The request>
Each entry that follows must be output without any deviation.

Start Information given

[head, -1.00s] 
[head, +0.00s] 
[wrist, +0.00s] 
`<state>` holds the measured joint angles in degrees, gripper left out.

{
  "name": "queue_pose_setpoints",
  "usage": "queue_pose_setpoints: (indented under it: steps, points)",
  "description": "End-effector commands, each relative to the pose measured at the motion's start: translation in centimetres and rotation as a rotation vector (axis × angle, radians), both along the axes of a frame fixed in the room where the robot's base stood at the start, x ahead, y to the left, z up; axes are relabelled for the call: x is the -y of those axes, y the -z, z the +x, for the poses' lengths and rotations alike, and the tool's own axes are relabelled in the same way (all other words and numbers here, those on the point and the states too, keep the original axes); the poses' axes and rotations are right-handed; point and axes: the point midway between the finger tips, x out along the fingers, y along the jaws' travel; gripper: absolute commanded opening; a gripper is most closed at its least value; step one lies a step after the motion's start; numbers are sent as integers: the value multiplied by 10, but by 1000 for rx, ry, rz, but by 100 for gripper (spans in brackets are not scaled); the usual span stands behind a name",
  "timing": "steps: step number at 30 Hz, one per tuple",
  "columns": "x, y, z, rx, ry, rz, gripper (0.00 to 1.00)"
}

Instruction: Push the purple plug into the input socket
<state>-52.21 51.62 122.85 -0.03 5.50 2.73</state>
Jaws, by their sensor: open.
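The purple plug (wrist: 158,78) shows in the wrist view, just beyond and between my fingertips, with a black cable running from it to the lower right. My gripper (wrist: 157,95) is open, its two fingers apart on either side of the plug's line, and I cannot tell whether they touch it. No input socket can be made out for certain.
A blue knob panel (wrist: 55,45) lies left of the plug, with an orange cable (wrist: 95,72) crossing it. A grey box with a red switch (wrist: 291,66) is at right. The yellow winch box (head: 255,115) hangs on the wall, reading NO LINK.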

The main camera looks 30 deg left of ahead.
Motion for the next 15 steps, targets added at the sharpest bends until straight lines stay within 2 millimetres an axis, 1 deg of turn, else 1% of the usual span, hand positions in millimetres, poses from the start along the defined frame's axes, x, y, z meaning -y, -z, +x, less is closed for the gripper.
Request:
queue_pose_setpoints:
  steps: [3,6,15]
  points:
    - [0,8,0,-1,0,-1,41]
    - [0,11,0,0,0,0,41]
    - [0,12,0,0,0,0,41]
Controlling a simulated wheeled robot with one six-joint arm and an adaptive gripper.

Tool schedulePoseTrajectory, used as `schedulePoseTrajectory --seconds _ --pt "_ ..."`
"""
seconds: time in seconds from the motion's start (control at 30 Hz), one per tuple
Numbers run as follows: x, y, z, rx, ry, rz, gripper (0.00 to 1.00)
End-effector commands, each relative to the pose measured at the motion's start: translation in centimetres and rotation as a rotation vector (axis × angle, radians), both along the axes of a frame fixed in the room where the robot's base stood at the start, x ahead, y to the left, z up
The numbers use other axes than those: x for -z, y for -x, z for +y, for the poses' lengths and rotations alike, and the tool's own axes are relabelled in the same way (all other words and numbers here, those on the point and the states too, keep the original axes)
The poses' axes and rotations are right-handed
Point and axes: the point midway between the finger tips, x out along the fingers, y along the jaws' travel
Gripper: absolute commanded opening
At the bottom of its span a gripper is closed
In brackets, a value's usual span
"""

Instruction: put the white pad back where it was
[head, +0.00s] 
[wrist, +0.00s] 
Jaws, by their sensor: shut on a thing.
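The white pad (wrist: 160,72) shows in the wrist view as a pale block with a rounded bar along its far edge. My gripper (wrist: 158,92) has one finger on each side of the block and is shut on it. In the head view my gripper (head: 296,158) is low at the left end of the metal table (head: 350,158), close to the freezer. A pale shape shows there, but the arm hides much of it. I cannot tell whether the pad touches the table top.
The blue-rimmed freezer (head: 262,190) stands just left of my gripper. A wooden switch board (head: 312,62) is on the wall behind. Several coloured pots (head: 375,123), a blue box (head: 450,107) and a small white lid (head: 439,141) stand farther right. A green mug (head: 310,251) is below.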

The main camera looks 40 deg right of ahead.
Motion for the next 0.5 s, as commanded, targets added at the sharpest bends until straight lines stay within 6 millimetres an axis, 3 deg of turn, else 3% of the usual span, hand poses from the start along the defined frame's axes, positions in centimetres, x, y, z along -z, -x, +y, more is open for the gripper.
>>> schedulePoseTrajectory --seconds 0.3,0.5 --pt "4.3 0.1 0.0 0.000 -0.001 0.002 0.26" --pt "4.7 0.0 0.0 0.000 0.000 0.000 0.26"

End Information given

Finished answer>
[head, -1.00s] 
[head, +0.00s] 
[wrist, +0.00s] 
`<state>` holds the measured joint angles in degrees, gripper left out.

{
  "name": "queue_pose_setpoints",
  "usage": "queue_pose_setpoints: (indented under it: steps, points)",
  "description": "End-effector commands, each relative to the pose measured at the motion's start: translation in centimetres and rotation as a rotation vector (axis × angle, radians), both along the axes of a frame fixed in the room where the robot's base stood at the start, x ahead, y to the left, z up; axes are relabelled for the call: x is the -y of those axes, y the -z, z the +x, for the poses' lengths and rotations alike, and the tool's own axes are relabelled in the same way (all other words and numbers here, those on the point and the states too, keep the original axes); the poses' axes and rotations are right-handed; point and axes: the point midway between the finger tips, x out along the fingers, y along the jaws' travel; gripper: absolute commanded opening; a gripper is most closed at its least value; step one lies a step after the motion's start; numbers are sent as integers: the value multiplied by 10, but by 1000 for rx, ry, rz, but by 100 for gripper (spans in brackets are not scaled); the usual span stands behind a name",
  "timing": "steps: step number at 30 Hz, one per tuple",
  "columns": "x, y, z, rx, ry, rz, gripper (0.00 to 1.00)"
}

Instruction: Push the purple plug into the input socket
<state>-52.21 51.62 122.85 -0.03 5.50 2.73</state>
Jaws, by their sensor: open.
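The purple plug (wrist: 158,78) shows in the wrist view, just beyond and between my fingertips, with a black cable running from it to the lower right. My gripper (wrist: 157,95) is open, its two fingers apart on either side of the plug's line, and I cannot tell whether they touch it. No input socket can be made out for certain.
A blue knob panel (wrist: 55,45) lies left of the plug, with an orange cable (wrist: 95,72) crossing it. A grey box with a red switch (wrist: 291,66) is at right. The yellow winch box (head: 255,115) hangs on the wall, reading NO LINK.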

The main camera looks 30 deg left of ahead.
Motion for the next 15 steps, targets added at the sharpest bends until straight lines stay within 2 millimetres an axis, 1 deg of turn, else 1% of the usual span, hand positions in millimetres, poses from the start along the defined frame's axes, x, y, z meaning -y, -z, +x, less is closed for the gripper.
Request:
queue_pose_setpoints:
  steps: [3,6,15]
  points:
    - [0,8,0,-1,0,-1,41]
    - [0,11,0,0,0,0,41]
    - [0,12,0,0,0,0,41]
Controlling a simulated wheeled robot with one six-joint arm and an adaptive gripper.

Tool schedulePoseTrajectory, used as `schedulePoseTrajectory --seconds _ --pt "_ ..."`
"""
seconds: time in seconds from the motion's start (control at 30 Hz), one per tuple
Numbers run as follows: x, y, z, rx, ry, rz, gripper (0.00 to 1.00)
End-effector commands, each relative to the pose measured at the motion's start: translation in centimetres and rotation as a rotation vector (axis × angle, radians), both along the axes of a frame fixed in the room where the robot's base stood at the start, x ahead, y to the left, z up
The numbers use other axes than those: x for -z, y for -x, z for +y, for the poses' lengths and rotations alike, and the tool's own axes are relabelled in the same way (all other words and numbers here, those on the point and the states too, keep the original axes)
The poses' axes and rotations are right-handed
Point and axes: the point midway between the finger tips, x out along the fingers, y along the jaws' travel
Gripper: absolute commanded opening
At the bottom of its span a gripper is closed
In brackets, a value's usual span
"""

Instruction: put the white pad back where it was
[head, +0.00s] 
[wrist, +0.00s] 
Jaws, by their sensor: shut on a thing.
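The white pad (wrist: 160,72) shows in the wrist view as a pale block with a rounded bar along its far edge. My gripper (wrist: 158,92) has one finger on each side of the block and is shut on it. In the head view my gripper (head: 296,158) is low at the left end of the metal table (head: 350,158), close to the freezer. A pale shape shows there, but the arm hides much of it. I cannot tell whether the pad touches the table top.
The blue-rimmed freezer (head: 262,190) stands just left of my gripper. A wooden switch board (head: 312,62) is on the wall behind. Several coloured pots (head: 375,123), a blue box (head: 450,107) and a small white lid (head: 439,141) stand farther right. A green mug (head: 310,251) is below.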

The main camera looks 40 deg right of ahead.
Motion for the next 0.5 s, as commanded, targets added at the sharpest bends until straight lines stay within 6 millimetres an axis, 3 deg of turn, else 3% of the usual span, hand poses from the start along the defined frame's axes, positions in centimetres, x, y, z along -z, -x, +y, more is open for the gripper.
>>> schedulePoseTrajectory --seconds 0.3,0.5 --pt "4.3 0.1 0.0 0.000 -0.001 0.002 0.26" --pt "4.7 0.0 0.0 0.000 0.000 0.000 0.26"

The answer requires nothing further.